Além de Platão, Aristóteles também fez considerações acerca da linguagem, como na obra Da interpretação, na qual sugere que os sons da voz indicam, como representantes simbólicos, estados da alma. Todos temos os mesmos estados da alma, como angústia, ansiedade, alegria, mas a forma de nos referirmos a eles muda para cada pessoa. A relação entre linguagem e objeto é simbólica, assim o nome não é natural, mas recebe significado convencional a partir do momento em que o espírito lhe impõem sentido.
Em a Retórica, Aristóteles discute (1) a propriedade, (2) a utilidade, (3) a eficácia e duplo sentido e (4) a justeza dos nomes, considerando assim: (1) substantivo e verbos; (2) sinônimos e homônimos; (3) metáforas; (4) diminutivos.

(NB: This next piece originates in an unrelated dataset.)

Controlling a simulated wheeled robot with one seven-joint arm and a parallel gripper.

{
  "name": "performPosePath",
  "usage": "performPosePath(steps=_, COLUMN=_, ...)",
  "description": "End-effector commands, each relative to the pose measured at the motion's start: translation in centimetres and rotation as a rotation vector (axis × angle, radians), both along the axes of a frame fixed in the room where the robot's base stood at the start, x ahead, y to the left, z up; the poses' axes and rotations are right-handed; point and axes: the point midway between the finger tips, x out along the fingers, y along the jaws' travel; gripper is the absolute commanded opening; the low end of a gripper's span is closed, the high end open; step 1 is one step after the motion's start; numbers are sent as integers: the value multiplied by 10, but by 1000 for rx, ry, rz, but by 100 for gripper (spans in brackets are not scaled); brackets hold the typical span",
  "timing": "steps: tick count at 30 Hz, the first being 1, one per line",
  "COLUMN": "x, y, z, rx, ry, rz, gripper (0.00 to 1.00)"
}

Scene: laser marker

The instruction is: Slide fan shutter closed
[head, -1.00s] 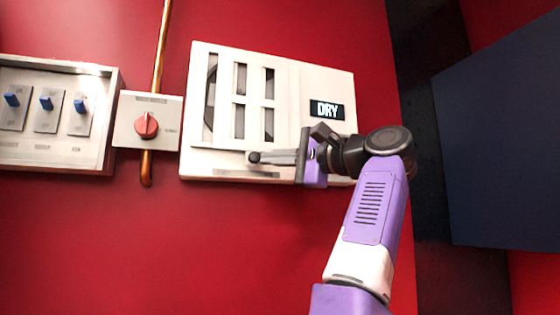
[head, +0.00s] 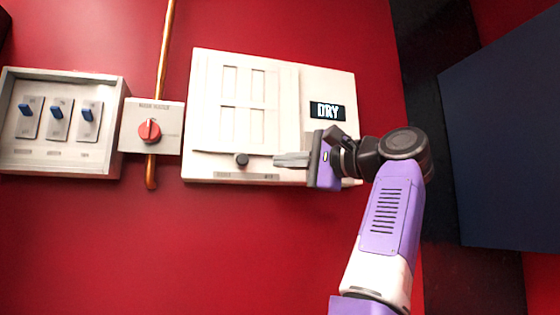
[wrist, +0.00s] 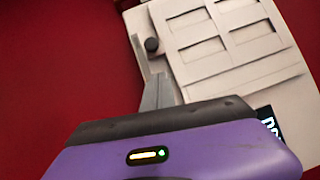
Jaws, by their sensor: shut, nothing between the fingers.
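The white fan unit (head: 325,84) hangs on the red wall. Its shutter (head: 246,100) shows all of its window panels filled with white, with no dark gaps. A dark round knob (head: 241,160) sits below the panels, and it also shows in the wrist view (wrist: 151,45). My gripper (head: 277,160) is shut and empty, just right of the knob, with a small gap between its tips and the knob. In the wrist view the fingers (wrist: 156,85) point toward the knob and lie apart from it.
To the left are a red rotary knob (head: 149,130) on a white plate, a copper pipe (head: 163,60) and a box of blue switches (head: 62,172). A dark panel (head: 505,150) stands at the right.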

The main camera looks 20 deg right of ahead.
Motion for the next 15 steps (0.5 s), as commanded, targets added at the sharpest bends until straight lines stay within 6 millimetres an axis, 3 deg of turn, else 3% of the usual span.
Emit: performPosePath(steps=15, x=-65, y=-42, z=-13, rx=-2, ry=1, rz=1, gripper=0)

Na Poética, discute a diversidade dos nomes e os objetivos aos quais querem atingir, além da elocução e do estilo com que algo é dito, isto é, ele realça a arte de como dizer alguma coisa.
Os elementos da elocução se referem aos sons articulados em níveis elementares (como a letra); os sons articuláveis mas não significativos (divisão silábica e conjunção); os elementos do discurso com sons significativos mas quando separados não apresentam significado, como nome e verbo (rhema); e o enunciado: sons significativos com partes significativas, integrados no todo do contexto do discurso.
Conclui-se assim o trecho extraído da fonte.